Echec des négociations avec les FDLR

«La LRA a une réputation de sorte que des petits malins, pour tétaniser leur victimes, se font passer pour LRA et, à ce moment-là, les gens font tomber leurs défenses, paniquent, s’enfuient et se font piller», commente Lambert Mende, porte-parole du gouvernement. Une version qui ne convainc pas certains militants des droits de l’homme.

Autre rébellion étrangère retord: les Forces démocratiques de libération du Rwanda (FDLR), œuvrant aux Nord et Sud Kivu et elles aussi accusées de violations des droits humains.

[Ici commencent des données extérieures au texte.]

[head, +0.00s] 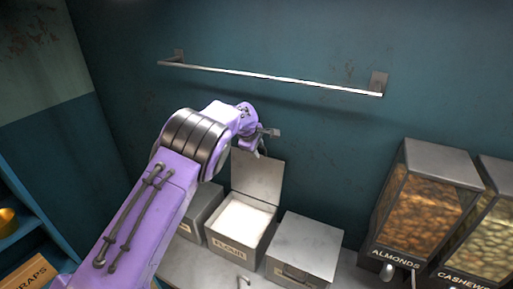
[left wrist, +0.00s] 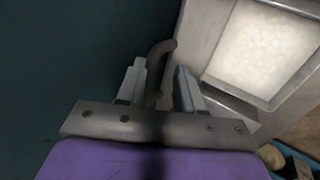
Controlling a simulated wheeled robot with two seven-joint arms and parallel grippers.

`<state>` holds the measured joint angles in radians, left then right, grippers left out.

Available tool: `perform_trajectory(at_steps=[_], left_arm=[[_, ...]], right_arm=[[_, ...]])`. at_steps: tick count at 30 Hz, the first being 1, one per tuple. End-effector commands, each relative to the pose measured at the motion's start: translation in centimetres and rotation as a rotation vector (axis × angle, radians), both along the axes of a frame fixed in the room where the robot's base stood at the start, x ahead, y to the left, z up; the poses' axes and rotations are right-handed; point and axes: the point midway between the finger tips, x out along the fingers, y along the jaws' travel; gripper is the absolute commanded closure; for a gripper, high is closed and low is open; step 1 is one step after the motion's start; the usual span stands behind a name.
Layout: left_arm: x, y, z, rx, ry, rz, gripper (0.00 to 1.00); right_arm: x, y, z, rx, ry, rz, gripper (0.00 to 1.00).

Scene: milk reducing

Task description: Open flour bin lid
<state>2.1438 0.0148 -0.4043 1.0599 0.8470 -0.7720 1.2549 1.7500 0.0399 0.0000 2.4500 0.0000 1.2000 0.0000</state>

Kinshasa a essayé de négocier «le désarmement» et «ils devaient se regrouper, on devait les identifier, ils avaient le choix soit de rentrer chez eux au Rwanda, soit d’être délocalisés», a révélé Joseph Kabila le 18 octobre, lors d’une conférence de presse.

«Malheureusement, ces négociations ou ces discussions, ces contacts ont complètement échoué, et nous pensons qu’on va continuer avec les opérations militaires» contre les FLDR, avait ajouté le président-candidat, avant de conclure: «Néanmoins, la porte est toujours ouverte pour ceux des FDLR qui pensent qu’il est temps de rentrer chez eux. (…) Les contacts sont toujours maintenus pour qu’on arrive à cet objectif».

La Monusco signale régulièrement des redditions de combattants – et parfois de leurs femmes et leurs enfants – se réclamant de la LRA ou des FDLR. Mais la RDC doit épurer ses propres rangs. Le pouvoir a «hérité sur le plan sécuritaire d’une armée, d’une police et de services de sécurité composés d’éléments disparates issus de plusieurs groupes armés – ces éléments obéissaient à plusieurs chaînes de commandement» et étaient souvent accusés d’exactions, a déclaré le 4 novembre Adophe Muzito. Aujourd’hui, des civils imputent encore des violations des droits humains à des soldats des FARDC, mais Kinshasa affirme que la réforme de l’armée avance.